Manipulation episode records

_ _ _ _ _

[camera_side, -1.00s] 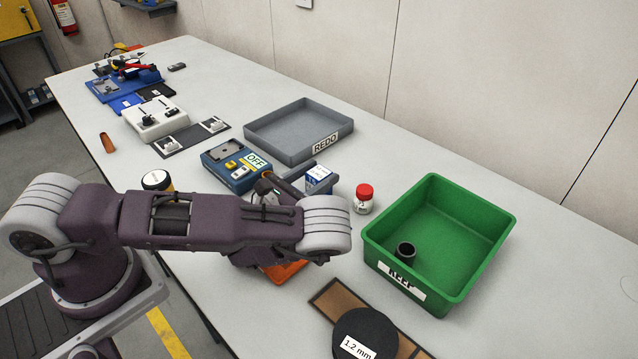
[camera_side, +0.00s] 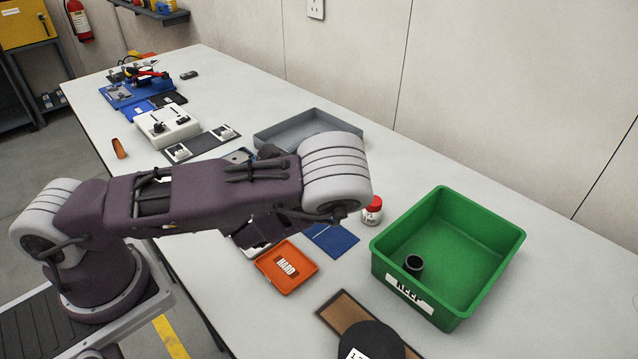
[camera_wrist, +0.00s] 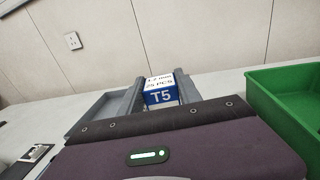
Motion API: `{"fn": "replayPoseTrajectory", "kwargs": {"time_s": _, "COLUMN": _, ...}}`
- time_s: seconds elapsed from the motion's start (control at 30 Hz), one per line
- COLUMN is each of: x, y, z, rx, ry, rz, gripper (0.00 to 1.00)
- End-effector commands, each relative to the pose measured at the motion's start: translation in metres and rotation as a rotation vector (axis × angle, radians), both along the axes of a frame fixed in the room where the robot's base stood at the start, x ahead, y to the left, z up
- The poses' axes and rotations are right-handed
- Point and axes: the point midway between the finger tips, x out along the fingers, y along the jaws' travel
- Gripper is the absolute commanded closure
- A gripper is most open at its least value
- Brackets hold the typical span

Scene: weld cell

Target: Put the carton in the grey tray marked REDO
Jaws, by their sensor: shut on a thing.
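The carton (camera_wrist: 160,97), a small white and blue box marked T5, is between the two fingers of my gripper (camera_wrist: 161,84) in the wrist view. My gripper is shut on it and holds it up, with the label facing the camera. In the side view my arm hides the carton and the fingers. The grey REDO tray (camera_side: 283,136) lies on the bench behind my arm, with its label and front part hidden. It also shows in the wrist view (camera_wrist: 92,112), beyond my gripper and mostly to its left; I see nothing in its visible part.
A green KEEP bin (camera_side: 470,262) with a dark cup (camera_side: 414,264) stands at the right. A red-capped jar (camera_side: 372,210), a blue mat (camera_side: 335,240) and an orange HARD tray (camera_side: 287,267) are near my arm. A white fixture (camera_side: 167,126) stands left of the grey tray.

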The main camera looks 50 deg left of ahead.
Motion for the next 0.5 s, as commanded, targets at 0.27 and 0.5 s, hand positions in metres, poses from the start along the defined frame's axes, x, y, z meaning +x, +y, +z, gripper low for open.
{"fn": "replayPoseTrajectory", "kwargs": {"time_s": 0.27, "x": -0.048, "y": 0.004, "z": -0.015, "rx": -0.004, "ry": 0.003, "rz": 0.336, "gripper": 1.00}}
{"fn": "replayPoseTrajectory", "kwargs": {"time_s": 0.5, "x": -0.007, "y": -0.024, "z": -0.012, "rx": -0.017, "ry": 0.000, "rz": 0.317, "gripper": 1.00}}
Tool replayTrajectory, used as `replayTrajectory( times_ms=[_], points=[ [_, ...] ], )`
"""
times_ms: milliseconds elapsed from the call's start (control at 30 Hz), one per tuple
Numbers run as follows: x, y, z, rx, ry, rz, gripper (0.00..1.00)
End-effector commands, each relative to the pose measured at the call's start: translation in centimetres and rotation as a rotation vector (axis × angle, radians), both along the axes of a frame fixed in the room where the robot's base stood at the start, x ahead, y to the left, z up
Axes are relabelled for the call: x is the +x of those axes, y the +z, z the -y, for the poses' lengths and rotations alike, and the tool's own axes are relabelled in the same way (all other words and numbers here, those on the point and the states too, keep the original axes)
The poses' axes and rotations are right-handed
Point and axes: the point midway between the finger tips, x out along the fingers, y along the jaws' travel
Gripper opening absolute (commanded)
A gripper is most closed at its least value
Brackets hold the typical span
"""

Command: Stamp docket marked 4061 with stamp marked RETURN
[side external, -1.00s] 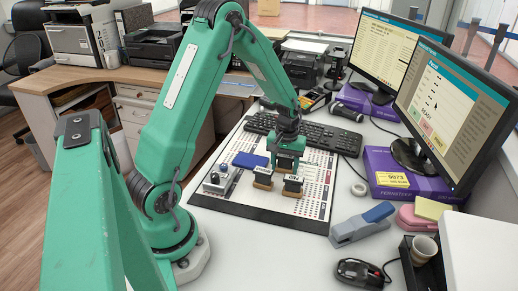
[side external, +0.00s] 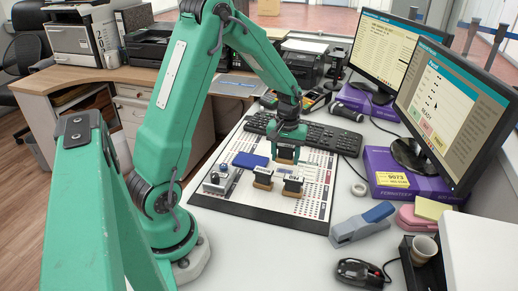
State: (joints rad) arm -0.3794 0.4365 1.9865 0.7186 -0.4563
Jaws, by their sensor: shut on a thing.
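My gripper (side external: 286,157) is shut on a small stamp with a wood-coloured lower part (side external: 284,161); the jaws hide most of it and its marking. It hangs above the far part of the white printed mat (side external: 317,190). Two other stamps with dark, labelled tops and wooden bases, one on the left (side external: 262,178) and one on the right (side external: 292,186), stand on the mat in front of my gripper. Their labels are too small to read surely, so I cannot tell which is RETURN. I cannot make out a docket marked 4061.
A blue pad (side external: 250,160) and a small silver device (side external: 218,180) lie left of the stamps. A black keyboard (side external: 330,138) lies behind. A stapler (side external: 362,225), tape roll (side external: 358,188) and purple box labelled 9073 (side external: 420,193) stand to the right. The mat's front strip is clear.

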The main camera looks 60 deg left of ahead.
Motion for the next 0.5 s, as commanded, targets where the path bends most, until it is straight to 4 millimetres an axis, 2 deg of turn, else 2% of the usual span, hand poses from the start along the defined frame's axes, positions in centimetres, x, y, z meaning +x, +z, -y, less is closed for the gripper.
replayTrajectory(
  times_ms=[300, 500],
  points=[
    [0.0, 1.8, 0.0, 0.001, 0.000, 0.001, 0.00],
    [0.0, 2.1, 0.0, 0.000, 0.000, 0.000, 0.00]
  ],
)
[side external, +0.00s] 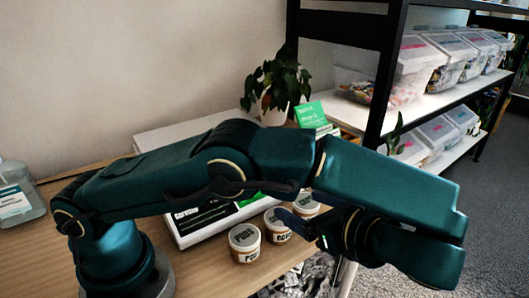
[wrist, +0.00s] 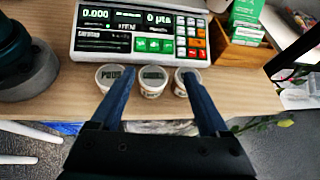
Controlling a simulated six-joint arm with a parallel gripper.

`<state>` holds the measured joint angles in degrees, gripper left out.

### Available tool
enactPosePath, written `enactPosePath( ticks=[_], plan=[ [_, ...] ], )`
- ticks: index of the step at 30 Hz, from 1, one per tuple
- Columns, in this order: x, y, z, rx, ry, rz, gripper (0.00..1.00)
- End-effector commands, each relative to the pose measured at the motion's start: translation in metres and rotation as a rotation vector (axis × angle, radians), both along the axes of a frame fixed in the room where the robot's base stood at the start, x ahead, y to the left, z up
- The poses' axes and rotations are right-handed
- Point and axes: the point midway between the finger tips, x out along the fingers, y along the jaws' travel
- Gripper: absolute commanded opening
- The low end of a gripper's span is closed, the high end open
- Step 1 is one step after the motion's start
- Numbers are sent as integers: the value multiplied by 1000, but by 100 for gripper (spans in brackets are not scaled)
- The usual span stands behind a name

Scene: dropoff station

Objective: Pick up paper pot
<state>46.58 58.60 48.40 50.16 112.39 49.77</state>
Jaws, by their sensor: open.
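Three small round tubs with pale printed lids stand in a row at the table's front edge, before the scale; I take them for paper pots. The left pot (wrist: 112,76), lettered PODS, the middle pot (wrist: 152,81) and the right pot (wrist: 182,80) show in the wrist view. They also show in the side view as left pot (side external: 245,243), middle pot (side external: 277,226) and right pot (side external: 306,205). My gripper (wrist: 159,73) is open and empty. Its fingers overlap the outer pots in the wrist view, with the middle pot between them in the picture; contact cannot be told.
A white scale (wrist: 142,43) with a lit display stands just behind the pots. A wooden box (wrist: 240,52) with green cartons is at its right. A potted plant (side external: 277,90) and a shelf with lidded bins (side external: 440,55) are farther back. Bare table (wrist: 60,105) lies left.

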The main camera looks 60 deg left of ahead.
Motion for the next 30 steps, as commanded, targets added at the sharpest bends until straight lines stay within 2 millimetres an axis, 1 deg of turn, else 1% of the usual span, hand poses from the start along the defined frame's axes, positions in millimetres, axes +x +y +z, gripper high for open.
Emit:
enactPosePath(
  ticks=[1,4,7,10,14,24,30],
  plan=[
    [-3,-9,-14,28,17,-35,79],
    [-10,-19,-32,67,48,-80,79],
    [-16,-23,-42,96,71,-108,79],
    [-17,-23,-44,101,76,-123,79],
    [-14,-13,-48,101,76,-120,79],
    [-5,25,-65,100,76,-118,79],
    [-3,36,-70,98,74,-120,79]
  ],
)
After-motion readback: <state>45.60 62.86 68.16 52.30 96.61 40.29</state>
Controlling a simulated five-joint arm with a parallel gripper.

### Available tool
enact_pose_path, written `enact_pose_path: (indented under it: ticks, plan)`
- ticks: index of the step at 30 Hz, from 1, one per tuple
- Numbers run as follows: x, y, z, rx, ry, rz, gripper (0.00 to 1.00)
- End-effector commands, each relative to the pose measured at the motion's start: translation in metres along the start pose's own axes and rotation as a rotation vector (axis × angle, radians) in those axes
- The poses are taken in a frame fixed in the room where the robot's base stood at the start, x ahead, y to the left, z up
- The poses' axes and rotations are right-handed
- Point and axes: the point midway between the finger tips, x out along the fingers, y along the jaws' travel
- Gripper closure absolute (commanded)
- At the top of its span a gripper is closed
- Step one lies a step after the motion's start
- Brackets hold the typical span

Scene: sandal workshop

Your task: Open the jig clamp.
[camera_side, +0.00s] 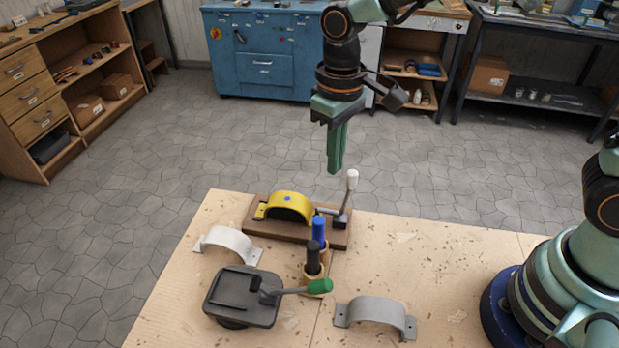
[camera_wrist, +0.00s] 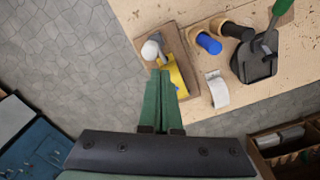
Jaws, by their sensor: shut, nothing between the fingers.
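The jig is a brown wooden base (camera_side: 262,231) bearing a yellow arched strap (camera_side: 290,203) with a blue dot. Its clamp is a grey metal fitting at the right end, with a lever standing nearly upright and topped by a white knob (camera_side: 352,178). My gripper (camera_side: 334,170) is shut and empty, pointing down above and behind the jig, a little left of the knob in the side view. In the wrist view the white knob (camera_wrist: 150,48) lies just beyond the fingertips (camera_wrist: 161,73), and the yellow strap (camera_wrist: 175,82) is partly hidden by them. I see no contact with the lever.
A blue-handled tool (camera_side: 319,229) and a black-handled one (camera_side: 313,258) stand in holders before the jig. A black plate fixture (camera_side: 240,304) with a green-handled lever (camera_side: 320,287) sits in front. Grey arched straps lie left (camera_side: 228,240) and right (camera_side: 376,313). The bench right of the jig is clear.

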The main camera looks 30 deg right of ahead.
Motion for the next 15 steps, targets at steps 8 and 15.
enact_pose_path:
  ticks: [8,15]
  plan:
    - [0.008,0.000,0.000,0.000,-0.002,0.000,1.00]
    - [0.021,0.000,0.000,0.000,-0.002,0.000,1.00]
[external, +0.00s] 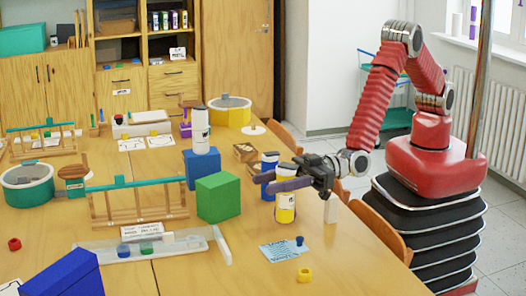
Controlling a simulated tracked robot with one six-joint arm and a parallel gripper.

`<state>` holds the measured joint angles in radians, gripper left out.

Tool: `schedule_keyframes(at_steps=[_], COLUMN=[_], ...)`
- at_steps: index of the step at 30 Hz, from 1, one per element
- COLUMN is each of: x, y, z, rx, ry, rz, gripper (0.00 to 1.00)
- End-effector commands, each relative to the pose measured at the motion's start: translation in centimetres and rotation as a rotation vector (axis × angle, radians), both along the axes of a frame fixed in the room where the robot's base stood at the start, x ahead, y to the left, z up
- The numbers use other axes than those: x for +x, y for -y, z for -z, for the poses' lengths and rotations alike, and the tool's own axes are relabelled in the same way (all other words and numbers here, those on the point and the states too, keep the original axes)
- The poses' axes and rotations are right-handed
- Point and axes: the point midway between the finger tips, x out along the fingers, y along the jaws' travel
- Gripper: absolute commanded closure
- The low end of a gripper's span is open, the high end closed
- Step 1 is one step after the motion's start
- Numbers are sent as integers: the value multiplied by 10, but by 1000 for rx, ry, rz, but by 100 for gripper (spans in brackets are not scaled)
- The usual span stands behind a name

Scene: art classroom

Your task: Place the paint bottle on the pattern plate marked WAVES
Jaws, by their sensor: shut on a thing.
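My gripper (288,185) is at the right part of the table, its dark fingers shut on a yellow paint bottle (286,209) with a pale label. The bottle is upright; I cannot tell whether its base touches the table. A light-blue patterned plate (278,252) lies in front of it, nearer the camera, with a small dark-blue piece at its right edge. Two white plates with dark line patterns, one (131,145) left of the other (160,141), lie farther back. The markings are too small to read, so I cannot tell which is WAVES.
A blue bottle (269,164) stands just behind my gripper. A green block (218,197) and a blue block (201,168) with a white bottle (200,131) on top stand to the left. A yellow ring (304,275) lies near the light-blue plate. The table's front right is mostly clear.

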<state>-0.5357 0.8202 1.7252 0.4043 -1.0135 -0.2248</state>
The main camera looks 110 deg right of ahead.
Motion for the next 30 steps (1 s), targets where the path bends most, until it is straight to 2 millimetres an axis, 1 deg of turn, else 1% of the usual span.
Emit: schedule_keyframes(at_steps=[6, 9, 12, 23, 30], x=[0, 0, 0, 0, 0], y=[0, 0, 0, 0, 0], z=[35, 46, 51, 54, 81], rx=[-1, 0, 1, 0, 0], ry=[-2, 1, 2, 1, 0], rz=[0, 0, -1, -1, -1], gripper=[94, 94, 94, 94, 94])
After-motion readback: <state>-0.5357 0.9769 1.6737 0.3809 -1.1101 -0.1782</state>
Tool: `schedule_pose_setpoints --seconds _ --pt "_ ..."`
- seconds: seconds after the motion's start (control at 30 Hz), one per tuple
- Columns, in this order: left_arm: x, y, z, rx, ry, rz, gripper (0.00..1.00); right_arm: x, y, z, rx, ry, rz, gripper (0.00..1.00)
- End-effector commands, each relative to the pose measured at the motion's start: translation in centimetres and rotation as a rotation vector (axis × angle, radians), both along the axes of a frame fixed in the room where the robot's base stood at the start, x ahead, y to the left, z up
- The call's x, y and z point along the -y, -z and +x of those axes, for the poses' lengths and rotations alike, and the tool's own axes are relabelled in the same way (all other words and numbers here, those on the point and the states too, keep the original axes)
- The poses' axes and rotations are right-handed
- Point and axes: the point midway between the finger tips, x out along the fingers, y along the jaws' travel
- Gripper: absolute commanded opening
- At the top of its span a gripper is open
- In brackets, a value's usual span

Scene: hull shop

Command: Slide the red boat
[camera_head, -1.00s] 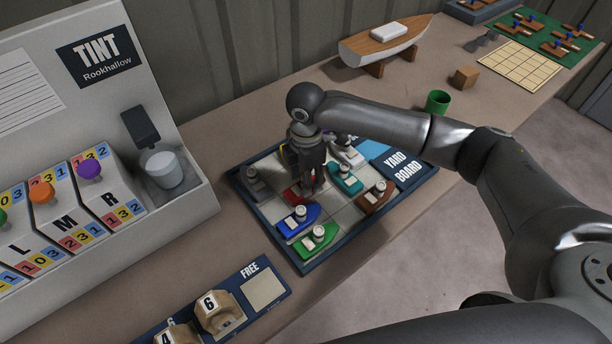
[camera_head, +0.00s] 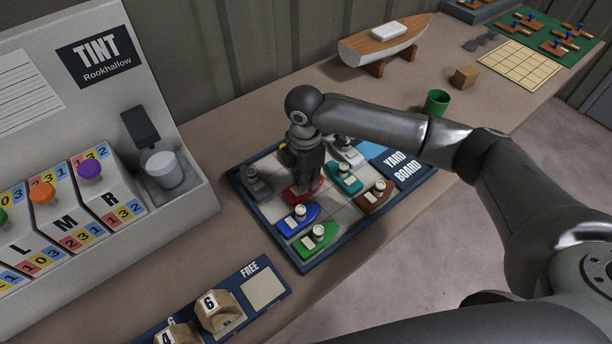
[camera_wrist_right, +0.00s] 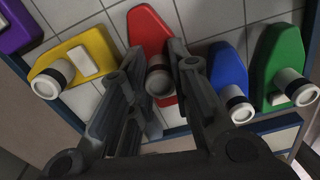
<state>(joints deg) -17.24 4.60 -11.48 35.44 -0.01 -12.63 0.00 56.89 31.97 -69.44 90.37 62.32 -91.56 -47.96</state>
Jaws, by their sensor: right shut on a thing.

_ _ _ _ _

- _GIVEN EXERCISE_: Repeat exactly, and only, the lines from the line with "<state>(joints deg) -17.24" through the end of the listing above, both ends included.

- _RESULT OF THE EXERCISE_:
<state>(joints deg) -17.24 4.60 -11.48 35.44 -0.01 -12.63 0.00 56.89 31.97 -69.44 90.37 62.32 -91.56 -47.96</state>
Jaws, by their sensor: right shut on a thing.

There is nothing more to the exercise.